For those of you that are unfamiliar with
UpToParents.org, here is a great free tool available to parents and mediators. (
Thanks to Linda Gryczan for pointing this site out) It is suggested that mediators have each parent go through the program before entering into a mediation
. I feel this a great tool, and helps show parents the effect their problems and fights have on their children. While I have neither had children nor divorced, I ran through the program to get a look at what it those parents would experience.
After entering a few items of information, the site has users go through ten sections, each of which has them check off commitments to their children.

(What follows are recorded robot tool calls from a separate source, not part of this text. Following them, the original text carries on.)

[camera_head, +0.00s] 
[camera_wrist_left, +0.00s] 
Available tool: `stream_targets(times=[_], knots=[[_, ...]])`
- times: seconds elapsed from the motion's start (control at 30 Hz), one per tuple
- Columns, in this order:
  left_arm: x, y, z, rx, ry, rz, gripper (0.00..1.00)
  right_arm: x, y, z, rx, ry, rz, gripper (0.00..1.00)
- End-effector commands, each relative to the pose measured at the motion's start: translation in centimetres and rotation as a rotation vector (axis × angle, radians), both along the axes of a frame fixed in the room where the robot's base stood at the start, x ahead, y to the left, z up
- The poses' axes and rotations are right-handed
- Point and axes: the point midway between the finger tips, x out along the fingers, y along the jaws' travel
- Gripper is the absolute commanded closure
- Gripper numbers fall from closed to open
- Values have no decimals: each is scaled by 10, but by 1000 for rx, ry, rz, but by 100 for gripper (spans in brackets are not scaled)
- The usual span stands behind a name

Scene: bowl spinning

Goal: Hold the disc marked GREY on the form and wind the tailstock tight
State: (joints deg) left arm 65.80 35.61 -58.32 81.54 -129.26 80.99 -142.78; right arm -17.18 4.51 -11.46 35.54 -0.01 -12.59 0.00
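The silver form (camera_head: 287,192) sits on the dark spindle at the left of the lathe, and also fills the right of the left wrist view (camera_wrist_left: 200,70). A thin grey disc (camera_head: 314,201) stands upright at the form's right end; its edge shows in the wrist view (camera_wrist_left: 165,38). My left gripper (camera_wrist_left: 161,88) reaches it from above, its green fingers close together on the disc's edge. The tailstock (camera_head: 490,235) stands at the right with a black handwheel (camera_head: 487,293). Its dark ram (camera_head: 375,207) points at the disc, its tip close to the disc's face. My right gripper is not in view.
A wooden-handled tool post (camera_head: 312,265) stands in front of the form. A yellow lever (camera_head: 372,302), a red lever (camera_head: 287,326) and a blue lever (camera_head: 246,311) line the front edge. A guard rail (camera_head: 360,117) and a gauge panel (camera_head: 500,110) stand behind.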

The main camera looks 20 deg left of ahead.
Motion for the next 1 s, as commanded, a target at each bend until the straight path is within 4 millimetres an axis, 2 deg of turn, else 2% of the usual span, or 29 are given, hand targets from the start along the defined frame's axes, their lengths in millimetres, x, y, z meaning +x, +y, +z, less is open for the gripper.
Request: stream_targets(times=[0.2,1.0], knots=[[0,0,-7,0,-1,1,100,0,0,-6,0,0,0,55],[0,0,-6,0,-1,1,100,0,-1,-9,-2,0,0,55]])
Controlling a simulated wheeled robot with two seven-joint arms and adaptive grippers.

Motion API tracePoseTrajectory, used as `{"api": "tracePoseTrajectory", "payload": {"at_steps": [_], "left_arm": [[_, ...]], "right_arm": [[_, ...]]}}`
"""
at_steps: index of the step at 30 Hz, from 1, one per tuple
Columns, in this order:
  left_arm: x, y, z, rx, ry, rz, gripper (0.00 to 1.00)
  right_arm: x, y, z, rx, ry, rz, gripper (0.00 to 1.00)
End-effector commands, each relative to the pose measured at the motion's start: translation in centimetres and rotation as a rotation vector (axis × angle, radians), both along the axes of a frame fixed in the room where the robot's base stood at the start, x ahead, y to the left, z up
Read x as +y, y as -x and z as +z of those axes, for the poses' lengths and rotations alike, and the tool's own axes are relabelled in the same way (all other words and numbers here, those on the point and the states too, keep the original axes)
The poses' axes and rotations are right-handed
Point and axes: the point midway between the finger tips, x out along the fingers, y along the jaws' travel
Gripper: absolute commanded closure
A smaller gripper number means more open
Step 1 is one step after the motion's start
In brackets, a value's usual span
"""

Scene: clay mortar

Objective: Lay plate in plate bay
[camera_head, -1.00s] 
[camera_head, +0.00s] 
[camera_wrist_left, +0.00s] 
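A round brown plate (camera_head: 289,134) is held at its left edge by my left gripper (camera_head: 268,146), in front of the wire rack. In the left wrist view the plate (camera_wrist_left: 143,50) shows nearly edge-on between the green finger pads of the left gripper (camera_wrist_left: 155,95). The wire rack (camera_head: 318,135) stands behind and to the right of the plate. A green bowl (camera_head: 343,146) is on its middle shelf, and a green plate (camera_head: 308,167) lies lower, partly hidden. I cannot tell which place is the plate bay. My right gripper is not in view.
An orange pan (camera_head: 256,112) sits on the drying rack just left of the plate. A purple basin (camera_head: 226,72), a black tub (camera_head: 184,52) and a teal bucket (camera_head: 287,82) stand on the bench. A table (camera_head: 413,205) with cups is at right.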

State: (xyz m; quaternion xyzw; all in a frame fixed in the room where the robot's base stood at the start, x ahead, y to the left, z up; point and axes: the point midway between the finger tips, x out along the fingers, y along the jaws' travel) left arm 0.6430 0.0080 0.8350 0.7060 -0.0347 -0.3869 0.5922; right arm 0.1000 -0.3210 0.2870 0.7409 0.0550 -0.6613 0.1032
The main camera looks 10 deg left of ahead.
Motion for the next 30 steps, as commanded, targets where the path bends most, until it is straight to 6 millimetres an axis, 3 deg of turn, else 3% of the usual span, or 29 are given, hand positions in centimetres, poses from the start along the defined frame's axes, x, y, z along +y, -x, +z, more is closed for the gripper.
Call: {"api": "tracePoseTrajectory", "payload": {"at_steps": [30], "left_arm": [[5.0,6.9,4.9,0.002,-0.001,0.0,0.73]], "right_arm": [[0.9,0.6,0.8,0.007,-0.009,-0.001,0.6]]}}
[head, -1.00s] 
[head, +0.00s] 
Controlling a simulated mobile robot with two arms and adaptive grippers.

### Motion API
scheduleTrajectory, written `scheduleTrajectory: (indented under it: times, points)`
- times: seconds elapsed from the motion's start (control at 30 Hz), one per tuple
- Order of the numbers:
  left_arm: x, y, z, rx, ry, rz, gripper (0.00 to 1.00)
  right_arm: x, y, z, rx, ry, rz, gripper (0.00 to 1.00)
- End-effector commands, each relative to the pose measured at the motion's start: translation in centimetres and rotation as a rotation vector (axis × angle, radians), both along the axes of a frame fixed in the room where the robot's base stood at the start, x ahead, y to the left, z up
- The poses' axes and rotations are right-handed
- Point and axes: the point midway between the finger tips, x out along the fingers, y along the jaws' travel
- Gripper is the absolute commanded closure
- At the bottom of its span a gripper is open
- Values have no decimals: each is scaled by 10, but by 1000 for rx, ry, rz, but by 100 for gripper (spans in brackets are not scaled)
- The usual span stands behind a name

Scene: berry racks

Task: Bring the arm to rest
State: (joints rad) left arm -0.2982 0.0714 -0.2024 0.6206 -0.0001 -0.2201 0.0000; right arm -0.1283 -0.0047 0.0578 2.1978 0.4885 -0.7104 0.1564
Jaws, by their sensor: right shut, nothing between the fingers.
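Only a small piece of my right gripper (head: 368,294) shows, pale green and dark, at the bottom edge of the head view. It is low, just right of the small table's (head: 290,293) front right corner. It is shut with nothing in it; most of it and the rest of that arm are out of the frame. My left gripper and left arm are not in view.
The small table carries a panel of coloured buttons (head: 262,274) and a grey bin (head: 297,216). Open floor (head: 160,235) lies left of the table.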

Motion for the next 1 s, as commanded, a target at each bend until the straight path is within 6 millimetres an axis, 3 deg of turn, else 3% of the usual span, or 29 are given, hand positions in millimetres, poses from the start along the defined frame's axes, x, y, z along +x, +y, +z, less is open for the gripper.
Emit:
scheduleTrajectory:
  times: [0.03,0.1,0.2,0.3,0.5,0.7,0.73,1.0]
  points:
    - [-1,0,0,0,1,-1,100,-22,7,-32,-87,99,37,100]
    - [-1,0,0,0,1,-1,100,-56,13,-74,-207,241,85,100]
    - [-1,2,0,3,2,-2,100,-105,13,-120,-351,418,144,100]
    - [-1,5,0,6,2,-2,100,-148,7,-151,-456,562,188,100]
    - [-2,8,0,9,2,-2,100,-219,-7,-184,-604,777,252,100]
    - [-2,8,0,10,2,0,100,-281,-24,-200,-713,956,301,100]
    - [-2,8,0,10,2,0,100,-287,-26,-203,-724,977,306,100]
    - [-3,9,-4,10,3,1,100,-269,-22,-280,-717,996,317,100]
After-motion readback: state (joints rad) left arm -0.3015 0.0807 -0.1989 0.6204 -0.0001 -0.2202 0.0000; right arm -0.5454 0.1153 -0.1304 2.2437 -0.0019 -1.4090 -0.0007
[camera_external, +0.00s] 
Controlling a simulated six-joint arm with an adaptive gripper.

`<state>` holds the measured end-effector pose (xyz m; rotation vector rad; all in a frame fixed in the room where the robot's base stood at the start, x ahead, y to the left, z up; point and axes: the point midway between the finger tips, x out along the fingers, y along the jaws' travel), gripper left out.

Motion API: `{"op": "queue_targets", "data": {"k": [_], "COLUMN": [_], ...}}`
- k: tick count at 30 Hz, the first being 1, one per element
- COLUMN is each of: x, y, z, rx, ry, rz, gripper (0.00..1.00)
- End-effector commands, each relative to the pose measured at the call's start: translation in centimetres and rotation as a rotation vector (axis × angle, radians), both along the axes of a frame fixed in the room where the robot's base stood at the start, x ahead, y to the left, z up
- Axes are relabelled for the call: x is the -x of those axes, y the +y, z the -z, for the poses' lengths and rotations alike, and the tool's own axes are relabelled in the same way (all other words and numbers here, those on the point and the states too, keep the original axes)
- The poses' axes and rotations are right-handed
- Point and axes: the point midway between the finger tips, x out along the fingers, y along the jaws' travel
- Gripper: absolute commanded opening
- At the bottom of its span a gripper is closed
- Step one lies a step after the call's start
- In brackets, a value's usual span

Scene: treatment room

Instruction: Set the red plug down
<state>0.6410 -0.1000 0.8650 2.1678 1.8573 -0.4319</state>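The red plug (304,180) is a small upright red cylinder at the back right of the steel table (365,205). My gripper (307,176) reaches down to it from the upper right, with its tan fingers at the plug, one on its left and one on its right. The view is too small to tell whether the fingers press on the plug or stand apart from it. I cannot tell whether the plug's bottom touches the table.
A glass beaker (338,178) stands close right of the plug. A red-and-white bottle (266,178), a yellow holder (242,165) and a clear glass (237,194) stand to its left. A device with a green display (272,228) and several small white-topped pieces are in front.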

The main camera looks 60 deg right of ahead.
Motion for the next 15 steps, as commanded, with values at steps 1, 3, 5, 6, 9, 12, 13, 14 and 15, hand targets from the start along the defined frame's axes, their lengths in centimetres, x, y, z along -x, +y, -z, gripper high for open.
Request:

For example:
1.) We'll remember this is ____and ____'s one and only childhood.
2.) We know that ____and ____'s one and only childhood is forming many of the gifts and problems they will carry into adulthood
3.)Click
HERE to see some devastating thoughts of children caught in conflict.
Perhaps the best part of the site is the four exercise they have each parent complete.
Exercise A has each parent look at recent interactions with their counter part in the eyes of their children. After this, they have the parent suggest ways to improve these interactions.
Exercise B examines the way parents act when they are together with the children. They are asked to create a "Child Safety Zone" and sign an agreement to act courteous and respectful in the short time they are together
Exercise C looks at ways to reframe past memories of their significant other. They have each parents write down 10 good memories or compliments about their significant other in which they will share with their children later. They even say to call the other "mommy" or "daddy", and not "your daddy" or "your mommy"
Exercise D has each parent look to the future. How do they see their kid in 2, 5, 10 + years?
I like the way the program is set up. It immediately lets the parents know that this divorce isn't about the them, its about their kids. What they do now effects their children for the rest of their lives. They are able to reframe some of the thinking of divorce, and look at the future in a positive, cooperative light, rather than a competitive one.